人びとの生活

124 ~ 126 / 517ページ
さて、当時の人びとの生活の場であった住居址は県内の各地から発見されており、集落の実態はかなり明確にされている。
 それぞれの住居は竪穴式住居で占められているが、その形態を古墳時代のそれと比較した場合、かなり整っており、出土遺物にしても、鉄製農具の普及が注目される。このことは、畑作農業の盛行を物語るとともに経済力の充実を示すものとしてうけとめられよう。しかし、そこに生活を維持した人びとの身分的な面を推測し得る資料はほとんどない。したがって、集落内における支配的立場にあったとする階級的証左を遺構・遺物の面からとらえることはほとんど不可能であり、すべてが等質的様相を呈しているとしても過言ではない。
 口分田が与えられ、稲作が奨励されたことは、米が主要な租税の源泉にほかならなかった理由にもよるが、飢饉なども多かった古代においては、備荒用雑穀として、陸稲・大麦・小麦・そば・大豆・粟・きび・ひえなどの栽培や貯蔵も命じられていた。
 当時の人びとの副食物については、これまでに『万葉集』や正倉院文書などからかなりの品名を知ることができるが、現在調査がすすめられている平城京跡から出土する木簡(もっかん)から、より明確にされてきている。それは極めて多種であって、当時の農民のおかれていた生活環境からは入手困難なものもあり、果たして、実際にはどうであったろうかと疑問視する品目もある。ここに、その一例をあげてみることにする。
 
 野菜=かぶら・あざみ・ふき・せり・かさもち・わらび・よめな・じゅんさい・あさで・くず・いたどり・
    うり・なす
 根菜=いも・やまいも・大根・はす
 臭菜=ひる・にんにく・ねぎ・あさつき・にら・らっきょう
 海藻=わかめ・てんぐさ・かんてん・のり・あおさ・つのまた・ほんだわら・昆布
 果物=すもも・桃・梅・びわ・梨・みかん・くるみ・柿・なつめ・あけび・栗・椎・榧(かや)・菱(ひし)
 鳥 =にわとり・きじ・かも・うずら
 獣 =猪・鹿・牛・馬・うさぎ・鯨・いるか
 魚 =かつお・鯛・さめ・いわし・すずき・さば・まぐろ・ふぐ・ぼら・白魚・あゆ・うなぎ・ふな・ます・
    さけ・いか・たこ・くらげ
 貝 =あわび・はまぐり・かき・しじみ・さざえ
 調味料=塩・ひしお・みそ・なめみそ・酢・あめ・からし・しょうが・さんしょう・みょうが・わさび・こ
     しょう・ごま油・つばき油
 
 なお、この当時の食事の回数は一日二度が普通であって、激しい労働を行う者などは、その間に間食をとっていたようである。

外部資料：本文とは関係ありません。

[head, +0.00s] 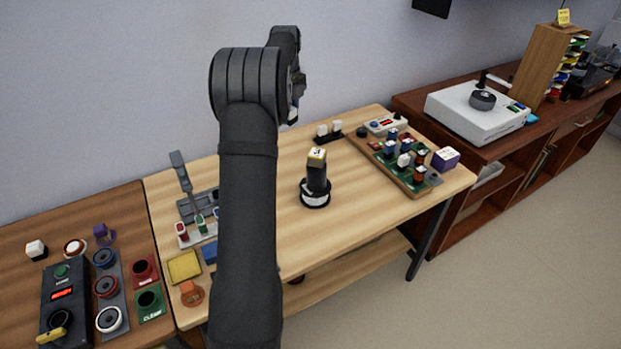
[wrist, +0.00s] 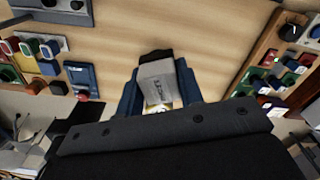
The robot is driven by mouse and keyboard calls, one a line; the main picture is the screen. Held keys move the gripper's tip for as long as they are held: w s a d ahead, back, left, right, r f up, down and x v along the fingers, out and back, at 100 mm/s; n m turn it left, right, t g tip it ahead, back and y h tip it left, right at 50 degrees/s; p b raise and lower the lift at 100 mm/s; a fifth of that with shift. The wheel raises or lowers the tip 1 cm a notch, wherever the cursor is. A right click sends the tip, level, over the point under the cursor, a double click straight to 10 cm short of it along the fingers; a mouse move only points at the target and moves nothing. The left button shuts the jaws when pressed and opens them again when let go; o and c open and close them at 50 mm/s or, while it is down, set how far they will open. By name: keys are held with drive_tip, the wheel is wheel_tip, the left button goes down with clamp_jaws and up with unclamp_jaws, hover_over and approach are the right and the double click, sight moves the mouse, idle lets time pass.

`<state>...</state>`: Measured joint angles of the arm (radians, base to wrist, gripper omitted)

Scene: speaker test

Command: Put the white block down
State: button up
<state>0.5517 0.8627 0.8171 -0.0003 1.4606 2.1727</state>
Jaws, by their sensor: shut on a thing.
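My gripper (wrist: 157,88) is in the wrist view, with one blue finger on each side of a pale grey-white block (wrist: 157,74). It is shut on this block, which has dark markings on its face and a dark part at its far end. Bare wood shows around the block; its height above the table is hard to tell. A small cream and yellow patch shows at the block's near end. In the head view the gripper is mostly hidden behind my arm, above the wooden table (head: 275,225).
A black post with a cream top (head: 317,180) stands mid-table. Two white blocks (head: 329,129) sit on a black stand behind. Button panels crowd the left. Bare wood lies around the post.

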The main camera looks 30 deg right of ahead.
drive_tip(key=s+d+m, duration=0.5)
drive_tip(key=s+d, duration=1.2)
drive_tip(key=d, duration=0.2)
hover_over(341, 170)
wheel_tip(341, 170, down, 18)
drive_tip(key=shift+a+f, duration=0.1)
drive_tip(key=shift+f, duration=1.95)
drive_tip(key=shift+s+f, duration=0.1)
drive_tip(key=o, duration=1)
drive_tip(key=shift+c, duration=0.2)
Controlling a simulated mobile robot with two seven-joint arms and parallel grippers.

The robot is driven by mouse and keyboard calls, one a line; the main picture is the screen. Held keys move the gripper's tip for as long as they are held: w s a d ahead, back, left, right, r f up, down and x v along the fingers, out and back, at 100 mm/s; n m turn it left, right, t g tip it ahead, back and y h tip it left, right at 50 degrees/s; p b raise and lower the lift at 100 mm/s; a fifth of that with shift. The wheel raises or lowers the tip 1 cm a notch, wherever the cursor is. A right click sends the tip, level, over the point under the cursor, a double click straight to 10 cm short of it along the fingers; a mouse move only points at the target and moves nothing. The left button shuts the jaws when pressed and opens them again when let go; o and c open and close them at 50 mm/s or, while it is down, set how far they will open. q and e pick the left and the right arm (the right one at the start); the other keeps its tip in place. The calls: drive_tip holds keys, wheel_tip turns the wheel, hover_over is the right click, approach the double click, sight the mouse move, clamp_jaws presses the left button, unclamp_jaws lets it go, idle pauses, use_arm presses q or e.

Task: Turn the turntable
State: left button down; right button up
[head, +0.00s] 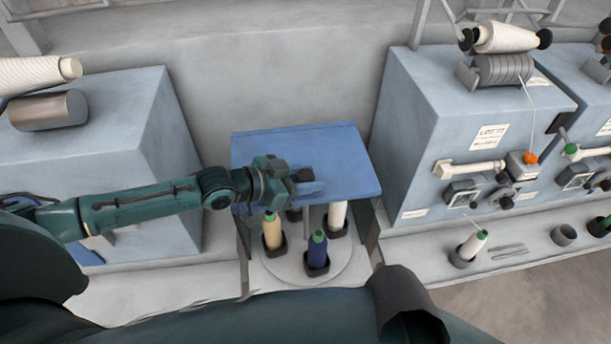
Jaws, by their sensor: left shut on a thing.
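The turntable (345,272) is a pale round disc low in the middle of the head view. Around its rim stand dark holders with a yellow cone (272,231), a navy cone with a green tip (318,252) and a white cone (338,216). A further dark holder is partly hidden behind. A thin pale post (305,218) rises near the middle. My left gripper (303,182) is above the disc, shut on what looks like the dark top of this post; the hold is partly hidden. My right gripper is not in view.
A blue panel (345,165) lies behind and under my left gripper. A grey-blue machine block (170,150) stands at the left. At the right, another machine (420,130) carries knobs and a yarn cone (505,37). A small cone (473,245) stands on the right ledge (530,255).

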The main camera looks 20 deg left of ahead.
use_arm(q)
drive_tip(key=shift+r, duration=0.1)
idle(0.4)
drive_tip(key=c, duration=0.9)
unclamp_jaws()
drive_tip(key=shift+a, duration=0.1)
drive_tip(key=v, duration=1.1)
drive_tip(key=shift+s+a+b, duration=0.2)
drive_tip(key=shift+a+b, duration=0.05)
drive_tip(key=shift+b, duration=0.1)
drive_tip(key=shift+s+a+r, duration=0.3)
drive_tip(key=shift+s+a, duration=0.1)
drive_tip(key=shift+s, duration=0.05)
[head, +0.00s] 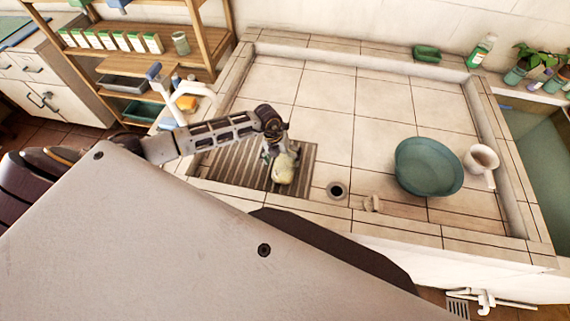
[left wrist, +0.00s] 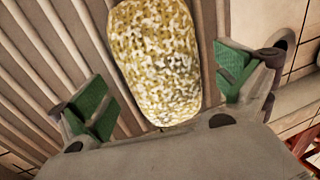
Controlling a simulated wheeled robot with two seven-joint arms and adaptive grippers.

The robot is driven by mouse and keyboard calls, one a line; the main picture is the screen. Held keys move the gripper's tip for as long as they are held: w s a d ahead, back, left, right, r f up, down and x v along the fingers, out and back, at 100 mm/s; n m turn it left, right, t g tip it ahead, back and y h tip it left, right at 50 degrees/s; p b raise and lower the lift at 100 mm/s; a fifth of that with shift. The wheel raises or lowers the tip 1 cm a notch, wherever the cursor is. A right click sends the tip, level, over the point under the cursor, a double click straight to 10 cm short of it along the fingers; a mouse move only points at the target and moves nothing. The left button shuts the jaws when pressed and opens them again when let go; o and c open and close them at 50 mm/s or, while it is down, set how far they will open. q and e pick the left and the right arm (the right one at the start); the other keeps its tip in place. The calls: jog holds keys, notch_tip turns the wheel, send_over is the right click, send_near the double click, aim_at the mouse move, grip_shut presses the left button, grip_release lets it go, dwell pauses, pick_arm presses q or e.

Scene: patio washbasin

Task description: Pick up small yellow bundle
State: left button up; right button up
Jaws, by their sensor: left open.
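The small yellow bundle (head: 285,168) lies on the ribbed drainboard (head: 215,162) at the left of the tiled basin. In the left wrist view the bundle (left wrist: 158,62) is a speckled yellow-white oblong. My left gripper (head: 278,152) is over the bundle in the head view. In the left wrist view its green-padded fingers (left wrist: 165,85) are spread open, one on each side of the bundle, with gaps between pads and bundle. My right gripper is not in view.
A round drain hole (head: 337,190) and a small beige object (head: 372,203) are right of the drainboard. A teal basin (head: 429,167) and a white ladle-like pot (head: 482,160) stand further right. The middle tiles are clear.

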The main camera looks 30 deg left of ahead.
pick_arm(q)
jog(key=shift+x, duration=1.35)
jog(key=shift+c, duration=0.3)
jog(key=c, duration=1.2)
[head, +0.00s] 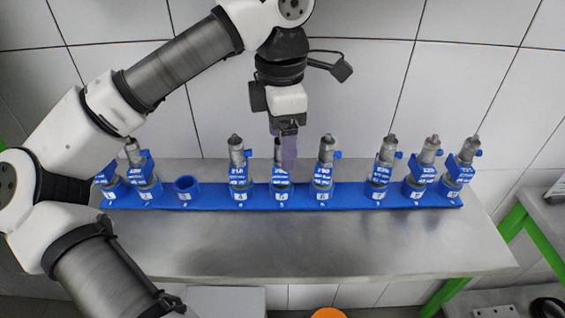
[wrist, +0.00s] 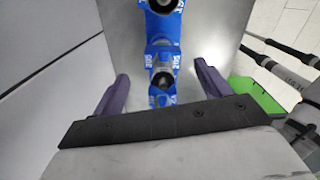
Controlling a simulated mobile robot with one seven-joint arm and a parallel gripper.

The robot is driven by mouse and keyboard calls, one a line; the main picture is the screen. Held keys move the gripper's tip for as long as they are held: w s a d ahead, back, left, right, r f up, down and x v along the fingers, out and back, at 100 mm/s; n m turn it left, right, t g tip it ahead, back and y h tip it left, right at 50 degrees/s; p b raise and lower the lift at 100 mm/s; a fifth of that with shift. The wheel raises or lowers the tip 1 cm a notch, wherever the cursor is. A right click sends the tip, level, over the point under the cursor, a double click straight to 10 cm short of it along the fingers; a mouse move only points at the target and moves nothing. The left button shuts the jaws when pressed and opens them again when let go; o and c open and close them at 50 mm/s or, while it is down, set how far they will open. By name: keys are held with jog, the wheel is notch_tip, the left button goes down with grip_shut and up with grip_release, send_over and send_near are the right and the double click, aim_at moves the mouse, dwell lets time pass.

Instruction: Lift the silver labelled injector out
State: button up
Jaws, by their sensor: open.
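Several silver injectors with blue labelled bodies stand upright in a row in a blue rack (head: 340,197). They look alike, and I cannot single out one as the only silver labelled one. My gripper (head: 288,150) is open and points down at the injector (head: 280,176) at slot 5, with a purple finger in front of part of it. In the wrist view the two purple fingers of my gripper (wrist: 161,82) are spread apart to either side of an injector (wrist: 162,78). No finger visibly touches it. Its lower part is hidden by the gripper's dark crossbar.
One slot (head: 187,186) of the rack is empty, left of the slot 4 injector (head: 237,168). The slot 6 injector (head: 325,168) stands close to the right. The metal table (head: 300,245) is bare in front. A tiled wall (head: 480,90) rises behind.

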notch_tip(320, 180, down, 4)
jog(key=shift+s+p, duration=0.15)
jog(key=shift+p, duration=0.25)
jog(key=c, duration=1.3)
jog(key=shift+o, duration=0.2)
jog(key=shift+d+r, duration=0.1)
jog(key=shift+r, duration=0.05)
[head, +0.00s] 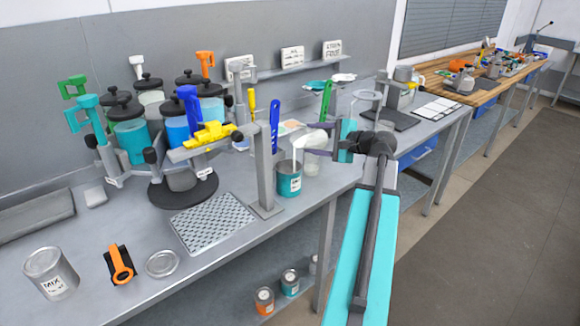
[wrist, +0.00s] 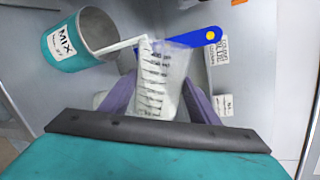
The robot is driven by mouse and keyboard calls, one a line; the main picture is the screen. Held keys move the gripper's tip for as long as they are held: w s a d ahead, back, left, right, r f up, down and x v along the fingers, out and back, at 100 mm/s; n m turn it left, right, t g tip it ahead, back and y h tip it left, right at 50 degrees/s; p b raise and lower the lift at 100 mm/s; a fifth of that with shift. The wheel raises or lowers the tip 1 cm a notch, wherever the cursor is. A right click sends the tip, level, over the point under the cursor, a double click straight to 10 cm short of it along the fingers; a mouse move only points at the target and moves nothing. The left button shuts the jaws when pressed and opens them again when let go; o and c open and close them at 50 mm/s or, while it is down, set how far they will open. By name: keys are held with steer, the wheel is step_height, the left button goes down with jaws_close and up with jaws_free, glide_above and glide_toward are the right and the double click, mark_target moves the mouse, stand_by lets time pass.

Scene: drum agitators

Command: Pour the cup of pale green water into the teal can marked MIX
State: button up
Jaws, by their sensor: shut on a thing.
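My gripper (head: 322,138) is shut on a clear graduated cup (head: 312,157) beside the near edge of the bench. In the wrist view the cup (wrist: 165,80) sits between my two purple fingers and is tilted to the left. A pale, whitish stream (wrist: 122,45) runs from its lip into the open mouth of the teal can marked MIX (wrist: 85,45). In the head view the teal can (head: 289,184) stands upright on the bench, just left of and below the cup. The liquid level inside the can is not clear.
A grey post (head: 264,165) with a yellow-clamped arm stands left of the can. A carousel of lidded jars (head: 131,140) stands behind.

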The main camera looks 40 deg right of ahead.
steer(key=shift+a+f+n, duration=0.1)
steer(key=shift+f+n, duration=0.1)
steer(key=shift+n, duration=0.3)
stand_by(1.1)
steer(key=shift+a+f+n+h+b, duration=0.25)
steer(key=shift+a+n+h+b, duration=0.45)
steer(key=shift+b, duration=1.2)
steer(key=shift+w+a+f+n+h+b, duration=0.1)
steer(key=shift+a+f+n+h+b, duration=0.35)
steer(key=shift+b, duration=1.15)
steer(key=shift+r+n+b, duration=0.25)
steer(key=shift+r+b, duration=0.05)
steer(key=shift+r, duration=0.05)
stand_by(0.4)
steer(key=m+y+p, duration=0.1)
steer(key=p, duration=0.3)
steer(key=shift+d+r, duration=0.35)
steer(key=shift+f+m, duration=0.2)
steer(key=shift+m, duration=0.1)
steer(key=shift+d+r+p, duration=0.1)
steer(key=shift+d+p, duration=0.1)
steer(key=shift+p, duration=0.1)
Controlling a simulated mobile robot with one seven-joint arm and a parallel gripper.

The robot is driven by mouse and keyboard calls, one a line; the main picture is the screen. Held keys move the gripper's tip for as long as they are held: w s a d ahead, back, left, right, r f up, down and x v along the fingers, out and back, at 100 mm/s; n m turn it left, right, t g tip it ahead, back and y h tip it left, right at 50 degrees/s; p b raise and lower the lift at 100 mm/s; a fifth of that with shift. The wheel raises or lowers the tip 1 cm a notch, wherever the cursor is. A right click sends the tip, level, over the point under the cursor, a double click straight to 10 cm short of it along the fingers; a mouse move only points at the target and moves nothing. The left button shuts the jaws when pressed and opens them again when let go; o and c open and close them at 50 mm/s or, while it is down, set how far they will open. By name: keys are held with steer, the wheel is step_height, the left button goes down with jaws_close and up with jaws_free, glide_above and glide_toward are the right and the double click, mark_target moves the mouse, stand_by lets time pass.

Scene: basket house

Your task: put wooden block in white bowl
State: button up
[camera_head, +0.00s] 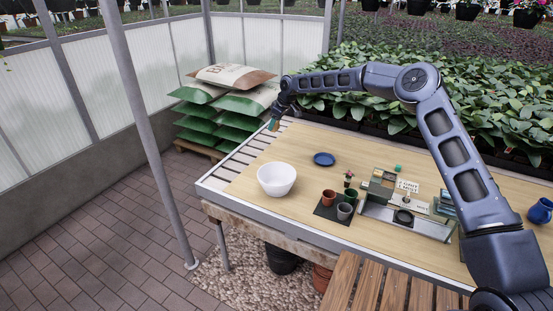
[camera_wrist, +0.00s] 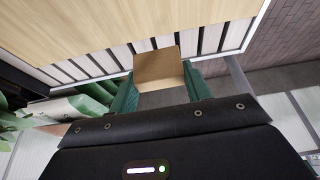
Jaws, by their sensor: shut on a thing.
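My gripper (camera_head: 274,122) is raised at the far left end of the table, in front of the stacked sacks. In the wrist view, its two green fingers are shut on the wooden block (camera_wrist: 158,66), a plain light-brown piece held between the fingertips. In the head view the block is small and hard to make out. The white bowl (camera_head: 276,179) stands upright on the table near its left front edge, below and apart from my gripper. It looks empty.
The wooden table (camera_head: 310,205) also holds a blue plate (camera_head: 324,159), small pots (camera_head: 344,211) on a dark mat, a metal organizer (camera_head: 405,222) and a blue jug (camera_head: 540,211). Sacks (camera_head: 225,100) are stacked behind the left end. The wood around the bowl is clear.

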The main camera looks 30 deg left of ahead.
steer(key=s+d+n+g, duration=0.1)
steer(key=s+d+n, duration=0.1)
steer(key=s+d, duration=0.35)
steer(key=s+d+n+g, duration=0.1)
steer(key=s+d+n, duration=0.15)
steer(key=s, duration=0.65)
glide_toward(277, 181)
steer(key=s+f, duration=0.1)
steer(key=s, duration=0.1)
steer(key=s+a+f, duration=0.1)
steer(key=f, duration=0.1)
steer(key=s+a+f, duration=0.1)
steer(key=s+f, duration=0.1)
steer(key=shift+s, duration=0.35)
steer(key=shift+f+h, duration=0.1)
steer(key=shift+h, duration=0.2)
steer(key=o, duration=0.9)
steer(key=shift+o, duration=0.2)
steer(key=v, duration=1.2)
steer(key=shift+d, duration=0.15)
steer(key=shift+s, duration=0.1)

 日常着として用いられていた着衣は、一枚の長方形の布の中央に穴を開けて、頭を入れてかぶり、体の前後に垂れた布を紐でしばる、いわゆる、貫頭衣である。
 ともあれ、律令の施行に伴い水海道地方の古代の人びとの生活にも多くの影響があらわれたとみるべきである。田租のほかに人頭税として調・庸、労役として雑徭(ぞうよう)・運脚(うんきゃく)(京への運上労役などの課役)のほか、義倉米(ぎそうまい)の拠出、公出挙(くすいこ)・私出挙・仕丁(里ごとの労役奉仕)など、各種の負担があり、さらには、すべて自弁であった兵役の義務も負わされるようになっていた。
 「青丹よし寧楽の京師……」の歌は平城京の繁栄を示している。その反面、税の負担に苦しむ農民の状態を示す長歌が、山上憶良の「貧窮問答歌」として『万葉集』に収められ、経済的に不安定な貧農の上に、遠慮なく重税がかかってくる様子が生々しくうたいあげられている。また、『続日本紀』にも班田農民が困窮して、浮浪・逃亡することが記されている。この浮浪・逃亡は造籍を困難にし、租税収入を減少させるとともに口分田の荒廃を招くのであるが、律令制の完成とあいまって、国域は拡大され、国力は豊かとなり、国家の繁栄は著しいものがあったとしても、その繁栄を支えたのは律令農民の生産力と労力にほかならず、それがための労苦ははかり知れないものであったというべきであろう。